The cage, which sat about eight inches off the floor, he said, had no platform for him to sleep or stand on and he had no access to a proper toilet.
“You never could get comfortable,” Bergdahl said of that time during which he suffered from dysentery and lost nearly all use of his legs. “There was never a point where you could rest — you’d just get so exhausted you couldn’t stay awake.”
Nonetheless, the soldier carried on, continuing to plot escape attempts and gathering information about the group holding him, he said.
Witnesses called by defense attorneys Tuesday morning said some of the information Bergdahl provided them during debriefings after his return has been valuable to the government.
Terrence Russell, senior program manager for the Joint Personnel Recovery Center at Fairchild Air Force Base in Spokane, Wash., testified Bergdahl has been forthcoming with information about his captors since his release.
The soldier provided information to Russell to recreate the Haqqani’s cage that he was held in for use in courses on search, evasion, rescue and escape taught to servicemembers before they deploy. Russell, who added the Bergdahl faced conditions unseen by American hostages since the Vietnam War, said he hopes to have future access to the soldier.
“I need him now. Honestly, I needed him three years ago when he returned,” said Russell, who has debriefed more than 120 former captives, including soldiers captured in high-profile incidents in Iraq and Somalia. “The information he can provide to us to use is critical to help the fighting force.”
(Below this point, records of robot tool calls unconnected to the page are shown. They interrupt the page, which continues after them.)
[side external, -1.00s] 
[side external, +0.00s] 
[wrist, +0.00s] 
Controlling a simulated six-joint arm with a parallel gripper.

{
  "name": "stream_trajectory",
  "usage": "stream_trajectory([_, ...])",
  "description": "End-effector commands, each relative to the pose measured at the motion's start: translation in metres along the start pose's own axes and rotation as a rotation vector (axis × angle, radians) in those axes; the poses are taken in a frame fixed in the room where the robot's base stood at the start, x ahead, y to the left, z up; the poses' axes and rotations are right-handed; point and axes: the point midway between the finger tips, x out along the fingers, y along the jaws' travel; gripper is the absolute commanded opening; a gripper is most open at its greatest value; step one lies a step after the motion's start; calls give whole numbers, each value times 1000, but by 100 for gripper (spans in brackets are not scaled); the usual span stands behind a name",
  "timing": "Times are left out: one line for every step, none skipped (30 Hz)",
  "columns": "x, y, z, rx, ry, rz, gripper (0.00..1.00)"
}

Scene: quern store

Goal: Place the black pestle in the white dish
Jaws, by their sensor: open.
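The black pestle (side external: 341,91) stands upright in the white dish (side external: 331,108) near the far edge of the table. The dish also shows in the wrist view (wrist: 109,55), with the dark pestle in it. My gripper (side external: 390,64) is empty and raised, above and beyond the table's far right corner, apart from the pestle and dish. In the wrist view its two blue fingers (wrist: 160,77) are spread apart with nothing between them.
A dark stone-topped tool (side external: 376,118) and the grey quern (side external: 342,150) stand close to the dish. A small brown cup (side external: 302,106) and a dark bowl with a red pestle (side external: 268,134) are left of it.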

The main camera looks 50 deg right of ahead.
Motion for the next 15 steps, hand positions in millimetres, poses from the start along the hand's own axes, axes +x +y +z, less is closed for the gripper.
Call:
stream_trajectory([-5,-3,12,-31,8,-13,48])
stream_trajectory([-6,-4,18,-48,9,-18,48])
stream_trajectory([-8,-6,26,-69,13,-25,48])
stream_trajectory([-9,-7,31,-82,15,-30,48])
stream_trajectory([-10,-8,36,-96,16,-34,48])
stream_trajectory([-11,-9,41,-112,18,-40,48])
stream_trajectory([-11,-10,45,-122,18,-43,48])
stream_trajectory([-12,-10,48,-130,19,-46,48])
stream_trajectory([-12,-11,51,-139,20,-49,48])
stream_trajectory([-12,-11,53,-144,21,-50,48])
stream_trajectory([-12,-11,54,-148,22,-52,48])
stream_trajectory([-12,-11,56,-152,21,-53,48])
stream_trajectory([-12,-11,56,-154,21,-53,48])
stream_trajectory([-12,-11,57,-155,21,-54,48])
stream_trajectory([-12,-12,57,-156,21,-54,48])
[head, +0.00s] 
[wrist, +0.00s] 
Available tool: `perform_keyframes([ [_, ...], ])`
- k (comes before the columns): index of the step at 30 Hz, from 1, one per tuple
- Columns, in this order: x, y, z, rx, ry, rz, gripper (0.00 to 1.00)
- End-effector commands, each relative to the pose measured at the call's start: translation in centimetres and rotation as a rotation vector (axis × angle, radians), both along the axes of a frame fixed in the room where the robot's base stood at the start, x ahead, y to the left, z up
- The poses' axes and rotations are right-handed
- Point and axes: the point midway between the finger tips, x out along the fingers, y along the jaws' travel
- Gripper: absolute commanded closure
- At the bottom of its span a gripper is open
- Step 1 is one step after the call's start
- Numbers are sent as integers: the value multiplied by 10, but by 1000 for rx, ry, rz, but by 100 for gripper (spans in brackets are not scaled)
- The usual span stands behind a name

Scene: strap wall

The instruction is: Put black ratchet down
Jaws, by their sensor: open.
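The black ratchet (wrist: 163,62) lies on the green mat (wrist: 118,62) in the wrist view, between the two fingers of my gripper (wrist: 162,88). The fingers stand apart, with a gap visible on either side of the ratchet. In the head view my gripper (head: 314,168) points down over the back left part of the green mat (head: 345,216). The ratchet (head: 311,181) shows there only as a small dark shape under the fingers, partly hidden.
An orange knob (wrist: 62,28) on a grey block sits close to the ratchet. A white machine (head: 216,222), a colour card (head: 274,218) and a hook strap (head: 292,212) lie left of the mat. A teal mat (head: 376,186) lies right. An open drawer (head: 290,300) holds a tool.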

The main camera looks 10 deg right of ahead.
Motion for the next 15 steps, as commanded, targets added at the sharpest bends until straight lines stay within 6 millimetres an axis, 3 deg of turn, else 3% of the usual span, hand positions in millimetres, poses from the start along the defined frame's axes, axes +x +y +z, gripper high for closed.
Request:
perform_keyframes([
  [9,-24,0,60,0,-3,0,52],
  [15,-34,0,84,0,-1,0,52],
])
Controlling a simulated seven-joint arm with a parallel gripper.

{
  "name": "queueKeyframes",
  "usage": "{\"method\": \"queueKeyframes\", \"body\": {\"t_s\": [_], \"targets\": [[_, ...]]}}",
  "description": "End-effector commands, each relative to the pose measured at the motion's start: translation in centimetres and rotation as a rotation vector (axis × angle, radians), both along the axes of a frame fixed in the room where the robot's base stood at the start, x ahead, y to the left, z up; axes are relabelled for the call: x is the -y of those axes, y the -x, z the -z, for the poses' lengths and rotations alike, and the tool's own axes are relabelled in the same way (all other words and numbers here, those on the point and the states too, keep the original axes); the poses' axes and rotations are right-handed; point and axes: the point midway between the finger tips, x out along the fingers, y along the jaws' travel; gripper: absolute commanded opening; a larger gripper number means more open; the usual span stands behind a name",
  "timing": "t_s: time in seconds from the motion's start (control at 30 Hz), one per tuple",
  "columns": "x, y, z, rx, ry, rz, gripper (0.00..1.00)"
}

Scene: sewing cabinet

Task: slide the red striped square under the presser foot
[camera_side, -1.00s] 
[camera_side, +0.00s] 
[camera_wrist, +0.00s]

Norvell asked Bergdahl on the stand what motivated him to keep going even as he withered to nearly skin and bones. Bergdahl said, “Not letting them win.”
The attorney asked him to describe the worst details of his captivity.
“Just the constant deterioration of everything,” the soldier answered, pausing to wipe a tear from his face. “The constant pain from my body falling apart. The constant screams from my mind. It was years of waiting to see if the next person to open the door — if that would be the person to execute you.”